Was Anselm of Canterbury actively homosexual? Academics are divided on the issue. John Boswell is convinced that he was and Brian McGuire argues that it is appropriate to view Anselm as a homosexual. (McGuire, Brian P., "Love, Friendship and Sex in the 11th Century: The Experience of Anselm", Studia Theologia 28 (1974), pp. 111-155)

As is to be expected, Catholic researchers, such as Glenn Olsen hold to the opposite view. (Olsen, Glenn (1988). "St. Anselm and Homosexuality". Anselm Studies, II: Proceedings of the Fifth International Saint Anselm Conference: pp. 93-141. )

Whether Anselm persisted in acts declared by God Himself to be an abomination is known only to the Lord. However, there appear to be plenty of indications that he did. Given this possibility, how could two popes honor the man with sainthood and election to the status of Doctor of the Church? Do personal morality and the declared position of God carry no weight with those arrogant rulers of the Roman Church? Whether Anselm was actively homosexual or not, his blasphemous writings on "Mother Jesus" and his excessively sensual letters give the appearance of evil, and Scripture addresses that:

As Paul wrote to the church in Thessalonica, "Abstain from all appearance of evil." (1 Thessalonians 5:22)

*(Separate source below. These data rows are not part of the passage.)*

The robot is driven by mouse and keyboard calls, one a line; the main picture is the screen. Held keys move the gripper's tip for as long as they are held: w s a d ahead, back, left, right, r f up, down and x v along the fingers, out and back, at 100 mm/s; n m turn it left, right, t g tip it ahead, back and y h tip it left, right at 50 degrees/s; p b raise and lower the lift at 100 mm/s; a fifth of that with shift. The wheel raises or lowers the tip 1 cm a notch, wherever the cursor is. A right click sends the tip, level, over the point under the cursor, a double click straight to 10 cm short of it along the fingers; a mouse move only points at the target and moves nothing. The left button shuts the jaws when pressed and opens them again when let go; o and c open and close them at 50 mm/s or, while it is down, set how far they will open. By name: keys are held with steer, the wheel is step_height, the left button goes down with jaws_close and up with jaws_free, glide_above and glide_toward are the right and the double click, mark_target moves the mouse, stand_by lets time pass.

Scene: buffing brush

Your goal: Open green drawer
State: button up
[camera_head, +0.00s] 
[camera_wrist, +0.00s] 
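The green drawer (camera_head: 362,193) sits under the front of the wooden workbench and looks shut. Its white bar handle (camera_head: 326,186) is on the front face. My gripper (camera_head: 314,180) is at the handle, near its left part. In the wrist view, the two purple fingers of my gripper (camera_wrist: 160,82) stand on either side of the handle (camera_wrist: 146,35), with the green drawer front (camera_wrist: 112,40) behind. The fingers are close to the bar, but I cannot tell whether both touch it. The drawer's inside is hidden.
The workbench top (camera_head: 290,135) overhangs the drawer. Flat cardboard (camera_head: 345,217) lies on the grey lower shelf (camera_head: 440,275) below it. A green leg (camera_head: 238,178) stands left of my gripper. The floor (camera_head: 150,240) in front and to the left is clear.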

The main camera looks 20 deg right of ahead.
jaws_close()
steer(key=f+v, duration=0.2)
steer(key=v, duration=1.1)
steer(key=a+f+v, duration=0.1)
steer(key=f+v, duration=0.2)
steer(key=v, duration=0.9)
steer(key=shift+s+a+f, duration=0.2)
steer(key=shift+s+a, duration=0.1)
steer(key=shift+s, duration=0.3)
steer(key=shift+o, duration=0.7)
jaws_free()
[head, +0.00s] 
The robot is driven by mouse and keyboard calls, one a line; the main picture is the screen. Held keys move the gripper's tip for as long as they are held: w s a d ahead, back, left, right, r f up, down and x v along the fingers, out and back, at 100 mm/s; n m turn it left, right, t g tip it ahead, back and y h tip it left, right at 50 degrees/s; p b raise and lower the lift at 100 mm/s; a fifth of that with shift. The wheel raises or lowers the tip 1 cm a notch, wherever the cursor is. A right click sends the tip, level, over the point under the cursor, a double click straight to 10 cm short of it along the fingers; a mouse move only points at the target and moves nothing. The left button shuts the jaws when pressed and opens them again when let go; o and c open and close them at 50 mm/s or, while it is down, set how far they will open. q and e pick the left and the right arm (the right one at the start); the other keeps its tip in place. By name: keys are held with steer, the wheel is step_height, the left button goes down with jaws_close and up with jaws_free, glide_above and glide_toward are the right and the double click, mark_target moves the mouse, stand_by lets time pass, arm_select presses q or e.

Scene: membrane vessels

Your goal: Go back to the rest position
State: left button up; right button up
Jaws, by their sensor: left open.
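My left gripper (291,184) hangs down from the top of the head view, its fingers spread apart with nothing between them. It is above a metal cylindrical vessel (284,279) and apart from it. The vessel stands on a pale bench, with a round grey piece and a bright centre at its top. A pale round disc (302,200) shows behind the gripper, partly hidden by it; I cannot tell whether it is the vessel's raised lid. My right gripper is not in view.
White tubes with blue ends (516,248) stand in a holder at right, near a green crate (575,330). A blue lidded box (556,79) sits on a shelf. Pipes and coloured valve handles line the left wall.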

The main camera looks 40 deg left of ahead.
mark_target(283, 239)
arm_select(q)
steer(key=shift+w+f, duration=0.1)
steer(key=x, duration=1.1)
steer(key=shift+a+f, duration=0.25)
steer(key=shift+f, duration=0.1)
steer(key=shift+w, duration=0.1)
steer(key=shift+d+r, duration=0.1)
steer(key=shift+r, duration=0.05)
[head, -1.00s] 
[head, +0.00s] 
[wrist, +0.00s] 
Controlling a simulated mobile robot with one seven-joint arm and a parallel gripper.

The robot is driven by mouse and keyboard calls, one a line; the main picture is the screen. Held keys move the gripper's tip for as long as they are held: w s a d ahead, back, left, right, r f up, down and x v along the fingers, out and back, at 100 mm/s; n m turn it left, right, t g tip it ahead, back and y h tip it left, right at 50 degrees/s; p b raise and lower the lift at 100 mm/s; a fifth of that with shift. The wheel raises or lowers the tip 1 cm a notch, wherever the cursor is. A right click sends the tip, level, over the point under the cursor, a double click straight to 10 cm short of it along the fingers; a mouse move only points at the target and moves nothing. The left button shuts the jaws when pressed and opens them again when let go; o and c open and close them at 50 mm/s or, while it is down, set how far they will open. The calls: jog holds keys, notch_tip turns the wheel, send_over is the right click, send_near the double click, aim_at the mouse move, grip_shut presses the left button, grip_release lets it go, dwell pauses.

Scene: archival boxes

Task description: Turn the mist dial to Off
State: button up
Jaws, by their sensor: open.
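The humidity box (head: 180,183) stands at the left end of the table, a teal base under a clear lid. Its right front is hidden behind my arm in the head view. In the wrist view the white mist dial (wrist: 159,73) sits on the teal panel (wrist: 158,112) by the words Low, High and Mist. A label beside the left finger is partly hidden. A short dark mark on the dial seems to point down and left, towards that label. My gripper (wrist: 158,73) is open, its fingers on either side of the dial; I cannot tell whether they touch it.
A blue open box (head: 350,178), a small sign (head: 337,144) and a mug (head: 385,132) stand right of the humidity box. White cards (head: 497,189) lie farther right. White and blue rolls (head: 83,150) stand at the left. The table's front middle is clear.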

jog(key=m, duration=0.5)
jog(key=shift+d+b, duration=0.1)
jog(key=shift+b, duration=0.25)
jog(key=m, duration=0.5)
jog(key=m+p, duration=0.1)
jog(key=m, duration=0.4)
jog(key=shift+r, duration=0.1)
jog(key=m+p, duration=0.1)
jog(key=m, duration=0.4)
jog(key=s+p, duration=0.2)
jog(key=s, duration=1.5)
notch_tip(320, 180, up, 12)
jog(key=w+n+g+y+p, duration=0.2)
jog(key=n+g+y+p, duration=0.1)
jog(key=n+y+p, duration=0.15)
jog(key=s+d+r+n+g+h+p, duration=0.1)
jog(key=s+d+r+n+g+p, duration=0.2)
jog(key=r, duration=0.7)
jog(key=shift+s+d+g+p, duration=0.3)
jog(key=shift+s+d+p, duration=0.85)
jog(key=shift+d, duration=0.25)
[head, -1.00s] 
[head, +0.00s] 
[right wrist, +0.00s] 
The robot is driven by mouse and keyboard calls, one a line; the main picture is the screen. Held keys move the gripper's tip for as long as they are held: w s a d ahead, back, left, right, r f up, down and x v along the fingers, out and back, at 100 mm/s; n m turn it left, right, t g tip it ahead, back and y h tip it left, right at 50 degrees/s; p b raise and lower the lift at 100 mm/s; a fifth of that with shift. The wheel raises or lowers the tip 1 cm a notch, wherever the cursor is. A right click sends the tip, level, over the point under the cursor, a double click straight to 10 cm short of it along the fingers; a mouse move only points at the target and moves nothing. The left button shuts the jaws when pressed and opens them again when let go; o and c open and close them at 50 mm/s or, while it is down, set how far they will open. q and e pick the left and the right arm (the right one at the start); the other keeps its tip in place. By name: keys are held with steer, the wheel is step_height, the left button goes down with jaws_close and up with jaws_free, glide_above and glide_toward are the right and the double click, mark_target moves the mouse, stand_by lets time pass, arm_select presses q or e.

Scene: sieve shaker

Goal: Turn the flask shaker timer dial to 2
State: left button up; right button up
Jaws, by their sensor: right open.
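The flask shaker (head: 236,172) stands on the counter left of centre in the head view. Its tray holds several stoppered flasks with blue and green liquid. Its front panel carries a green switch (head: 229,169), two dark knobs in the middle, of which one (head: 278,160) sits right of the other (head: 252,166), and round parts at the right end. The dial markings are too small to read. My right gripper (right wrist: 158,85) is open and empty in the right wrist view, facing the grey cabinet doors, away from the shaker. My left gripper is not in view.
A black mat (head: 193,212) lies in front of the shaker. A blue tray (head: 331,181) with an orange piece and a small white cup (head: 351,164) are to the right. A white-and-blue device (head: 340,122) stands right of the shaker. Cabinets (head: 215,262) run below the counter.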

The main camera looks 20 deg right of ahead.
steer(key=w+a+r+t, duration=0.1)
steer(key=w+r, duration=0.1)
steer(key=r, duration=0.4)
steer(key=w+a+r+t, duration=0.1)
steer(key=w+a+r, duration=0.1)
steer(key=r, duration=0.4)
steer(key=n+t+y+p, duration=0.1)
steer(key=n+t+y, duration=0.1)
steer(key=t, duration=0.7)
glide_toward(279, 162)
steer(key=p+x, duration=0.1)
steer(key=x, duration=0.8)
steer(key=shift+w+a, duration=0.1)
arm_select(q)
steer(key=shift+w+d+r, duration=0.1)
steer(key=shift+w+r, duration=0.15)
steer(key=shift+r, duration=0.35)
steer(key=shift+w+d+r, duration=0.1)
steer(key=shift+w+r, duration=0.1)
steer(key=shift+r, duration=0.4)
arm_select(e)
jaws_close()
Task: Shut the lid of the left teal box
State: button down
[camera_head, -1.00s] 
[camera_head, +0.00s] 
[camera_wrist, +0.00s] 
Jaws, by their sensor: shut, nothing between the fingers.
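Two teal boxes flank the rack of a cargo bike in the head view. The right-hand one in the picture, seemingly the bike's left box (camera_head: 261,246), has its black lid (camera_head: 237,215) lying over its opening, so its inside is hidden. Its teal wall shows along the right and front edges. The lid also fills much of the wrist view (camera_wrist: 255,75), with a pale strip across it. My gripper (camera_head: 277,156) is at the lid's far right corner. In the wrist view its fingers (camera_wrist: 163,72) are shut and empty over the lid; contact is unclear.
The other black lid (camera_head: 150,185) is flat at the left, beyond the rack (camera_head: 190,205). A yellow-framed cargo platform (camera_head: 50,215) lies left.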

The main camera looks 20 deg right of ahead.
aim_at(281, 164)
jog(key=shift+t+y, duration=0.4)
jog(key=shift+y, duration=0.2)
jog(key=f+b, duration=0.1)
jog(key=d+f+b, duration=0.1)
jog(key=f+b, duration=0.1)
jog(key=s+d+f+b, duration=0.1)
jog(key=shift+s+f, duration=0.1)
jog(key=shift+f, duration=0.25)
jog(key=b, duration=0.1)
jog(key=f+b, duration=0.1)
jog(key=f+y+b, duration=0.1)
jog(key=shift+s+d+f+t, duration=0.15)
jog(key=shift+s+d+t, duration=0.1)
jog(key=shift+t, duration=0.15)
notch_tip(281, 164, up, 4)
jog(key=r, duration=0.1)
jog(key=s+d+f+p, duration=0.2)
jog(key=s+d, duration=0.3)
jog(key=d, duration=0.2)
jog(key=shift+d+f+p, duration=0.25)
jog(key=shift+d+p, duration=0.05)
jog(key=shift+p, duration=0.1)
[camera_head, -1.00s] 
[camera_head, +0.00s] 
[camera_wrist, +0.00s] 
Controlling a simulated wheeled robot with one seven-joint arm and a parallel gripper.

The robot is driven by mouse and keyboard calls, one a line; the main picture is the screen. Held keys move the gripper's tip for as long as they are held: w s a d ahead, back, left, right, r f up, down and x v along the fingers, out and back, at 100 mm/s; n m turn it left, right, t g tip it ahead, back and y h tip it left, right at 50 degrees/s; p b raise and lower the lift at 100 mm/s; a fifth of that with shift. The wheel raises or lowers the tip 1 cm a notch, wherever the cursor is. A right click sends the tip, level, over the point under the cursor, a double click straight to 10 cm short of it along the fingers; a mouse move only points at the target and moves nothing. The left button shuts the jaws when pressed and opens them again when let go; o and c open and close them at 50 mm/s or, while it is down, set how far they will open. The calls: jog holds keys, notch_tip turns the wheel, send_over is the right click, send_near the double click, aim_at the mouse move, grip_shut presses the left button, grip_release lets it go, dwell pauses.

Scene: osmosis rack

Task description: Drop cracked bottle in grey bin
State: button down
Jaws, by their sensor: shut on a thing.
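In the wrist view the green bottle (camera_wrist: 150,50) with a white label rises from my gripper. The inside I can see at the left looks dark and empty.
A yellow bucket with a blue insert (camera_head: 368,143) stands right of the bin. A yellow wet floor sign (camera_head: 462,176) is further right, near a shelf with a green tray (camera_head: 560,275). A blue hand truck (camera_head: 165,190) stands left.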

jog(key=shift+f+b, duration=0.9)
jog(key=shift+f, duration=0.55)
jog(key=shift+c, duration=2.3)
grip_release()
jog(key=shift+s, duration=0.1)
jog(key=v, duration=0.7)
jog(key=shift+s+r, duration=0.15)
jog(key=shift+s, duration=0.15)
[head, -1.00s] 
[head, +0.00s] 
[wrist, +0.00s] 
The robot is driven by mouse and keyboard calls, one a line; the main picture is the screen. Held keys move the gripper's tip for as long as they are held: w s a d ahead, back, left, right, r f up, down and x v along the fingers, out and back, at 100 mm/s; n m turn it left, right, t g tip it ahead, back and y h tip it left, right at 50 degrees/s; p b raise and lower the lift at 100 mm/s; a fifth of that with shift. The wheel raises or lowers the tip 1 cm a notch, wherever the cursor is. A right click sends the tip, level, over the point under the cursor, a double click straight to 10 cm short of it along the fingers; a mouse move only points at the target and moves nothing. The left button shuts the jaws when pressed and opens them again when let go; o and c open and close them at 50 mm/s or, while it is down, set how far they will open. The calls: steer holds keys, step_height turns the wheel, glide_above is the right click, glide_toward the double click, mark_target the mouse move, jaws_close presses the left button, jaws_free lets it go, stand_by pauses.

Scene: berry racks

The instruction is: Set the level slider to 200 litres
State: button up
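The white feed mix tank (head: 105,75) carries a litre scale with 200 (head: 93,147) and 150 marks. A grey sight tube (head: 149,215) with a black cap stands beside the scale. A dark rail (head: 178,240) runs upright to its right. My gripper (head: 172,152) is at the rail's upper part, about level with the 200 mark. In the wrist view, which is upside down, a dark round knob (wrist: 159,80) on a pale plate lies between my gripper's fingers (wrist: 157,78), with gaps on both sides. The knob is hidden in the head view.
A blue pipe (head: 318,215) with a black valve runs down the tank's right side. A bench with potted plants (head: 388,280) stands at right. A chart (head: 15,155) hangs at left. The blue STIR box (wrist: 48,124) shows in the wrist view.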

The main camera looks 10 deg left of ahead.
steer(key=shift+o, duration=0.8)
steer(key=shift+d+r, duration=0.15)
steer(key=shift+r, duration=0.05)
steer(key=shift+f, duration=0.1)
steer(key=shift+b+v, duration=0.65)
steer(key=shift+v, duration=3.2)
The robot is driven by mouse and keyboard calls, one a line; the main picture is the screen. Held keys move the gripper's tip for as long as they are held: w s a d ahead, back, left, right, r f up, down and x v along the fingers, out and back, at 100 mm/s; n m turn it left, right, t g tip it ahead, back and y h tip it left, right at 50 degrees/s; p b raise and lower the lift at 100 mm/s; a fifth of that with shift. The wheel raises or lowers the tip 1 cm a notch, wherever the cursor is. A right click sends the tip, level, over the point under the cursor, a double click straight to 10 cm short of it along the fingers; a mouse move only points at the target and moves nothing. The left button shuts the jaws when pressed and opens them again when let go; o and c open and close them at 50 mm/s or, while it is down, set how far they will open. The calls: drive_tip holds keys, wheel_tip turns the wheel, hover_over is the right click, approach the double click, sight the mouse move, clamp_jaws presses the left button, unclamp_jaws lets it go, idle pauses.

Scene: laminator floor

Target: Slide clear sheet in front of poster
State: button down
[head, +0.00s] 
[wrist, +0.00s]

You who are caught up in the Roman church, please do as commanded in Canon

All are bound to seek the truth in the matters which concern God and his Church; when they have found it, then by divine law they are bound, and they have the right, to embrace and keep it--1983 of Canon Law, , Canon 748 1, English translation copyright 1983 The Canon Law Society Trust

Ask yourselves whether the hierarchy of the Roman Church has faithfully discharged the responsibilities it has arrogated to itself to preserve and teach the Word of God and to watch over the deposit of faith it says has been entrusted solely to its care.